Scalability: Web APIs can be scaled independently using standard web infrastructure.
Accessibility: Models become accessible over a network, enabling use cases like web applications, mobile apps, or batch prediction pipelines.

Choosing a Web Framework

While you could build a web server from scratch using Python's built-in http.server, using a web framework significantly simplifies development. Frameworks handle the complexities of HTTP parsing, request routing, and response generation. For Python, two popular choices for building model APIs are:

Flask: A lightweight "microframework" that is relatively simple to get started with. It provides the basics and allows flexibility through extensions.
FastAPI: A modern, high-performance framework built on Starlette and Pydantic. It offers automatic data validation using Python type hints, interactive API documentation (Swagger UI and ReDoc), asynchronous request handling, and often better performance than Flask.

For building model serving APIs, FastAPI is often preferred due to its built-in data validation and automatic documentation features, which help ensure correct usage and simplify integration. We will use FastAPI in our examples.

Setting Up the Environment

Before building the API, ensure you have the necessary libraries installed. You'll typically need the framework itself, an ASGI server like Uvicorn to run FastAPI, the library used for your model (e.g., scikit-learn), and the library used for saving/loading (e.g., joblib).

pip install fastapi uvicorn scikit-learn joblib pydantic pandas

Loading the Model

In your API application code, you first need to load the serialized model you saved in the previous step. It's important to load the model once when the API server starts up, rather than reloading it for every incoming prediction request. Loading the model can be time-consuming, and doing it repeatedly would introduce significant latency.

# main.py
import joblib
import pandas as pd
from fastapi import FastAPI
from pydantic import BaseModel
import os

# Define the path to the saved model file
MODEL_DIR = os.environ.get("MODEL_DIR", ".") # Use environment variable or current dir
MODEL_PATH = os.path.join(MODEL_DIR, "model.joblib")

# Load the model during application startup
try:
    model = joblib.load(MODEL_PATH)
    print(f"Model loaded successfully from {MODEL_PATH}")
except FileNotFoundError:
    print(f"Error: Model file not found at {MODEL_PATH}")
    # Handle the error appropriately - maybe exit or use a default/dummy model
    model = None # Or raise an exception
except Exception as e:
    print(f"Error loading model: {e}")
    model = None

# Initialize the FastAPI app
app = FastAPI(title="Model Prediction API", version="1.0")

The code attempts to load a model named model.joblib from a directory specified by the MODEL_DIR environment variable or the current directory. Error handling is included for cases where the file doesn't exist or another loading error occurs.

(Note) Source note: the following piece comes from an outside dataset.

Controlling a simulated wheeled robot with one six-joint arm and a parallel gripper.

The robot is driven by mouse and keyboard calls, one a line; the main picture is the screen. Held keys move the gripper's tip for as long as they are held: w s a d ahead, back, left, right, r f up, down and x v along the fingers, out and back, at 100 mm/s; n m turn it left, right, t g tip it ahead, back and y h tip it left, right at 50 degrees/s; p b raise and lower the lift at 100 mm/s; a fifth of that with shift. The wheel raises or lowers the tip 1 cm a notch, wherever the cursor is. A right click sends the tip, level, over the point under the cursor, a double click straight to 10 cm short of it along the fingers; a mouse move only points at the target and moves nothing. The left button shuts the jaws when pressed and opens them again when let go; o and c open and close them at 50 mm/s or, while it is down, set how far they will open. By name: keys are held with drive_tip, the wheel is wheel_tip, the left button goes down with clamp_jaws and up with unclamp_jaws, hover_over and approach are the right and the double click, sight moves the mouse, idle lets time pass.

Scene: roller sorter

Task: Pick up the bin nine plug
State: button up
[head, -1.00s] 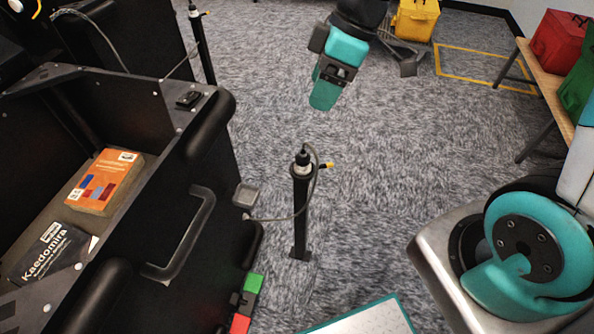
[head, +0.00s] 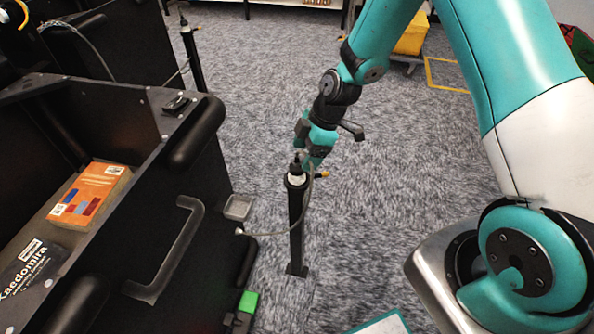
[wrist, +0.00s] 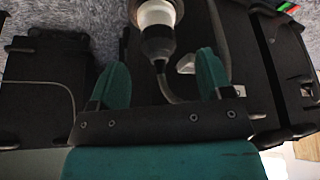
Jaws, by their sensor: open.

Defining Input and Output Data Schemas

A significant advantage of FastAPI is its use of Pydantic for data validation. By defining Pydantic models (classes inheriting from BaseModel), you specify the expected structure and data types for incoming requests and outgoing responses. FastAPI uses these models to automatically parse and validate JSON request bodies and serialize Python objects back to JSON responses.

Let's assume our model predicts a class label based on four numerical features. We can define schemas like this:

# main.py (continued)

class InputFeatures(BaseModel):
    """Defines the structure for input data"""
    feature1: float
    feature2: float
    feature3: float
    feature4: float

    # Example to enforce constraints if needed
    # @validator('feature1')
    # def feature1_must_be_positive(cls, v):
    #     if v <= 0:
    #         raise ValueError('feature1 must be positive')
    #     return v

class PredictionOut(BaseModel):
    """Defines the structure for the prediction output"""
    predicted_class: int # Or float for regression, str for class names
    probability: float | None = None # Optional: include prediction probability

InputFeatures expects a JSON object with four keys (feature1 to feature4), each having a floating-point value. PredictionOut defines the structure of the JSON response, containing the predicted class.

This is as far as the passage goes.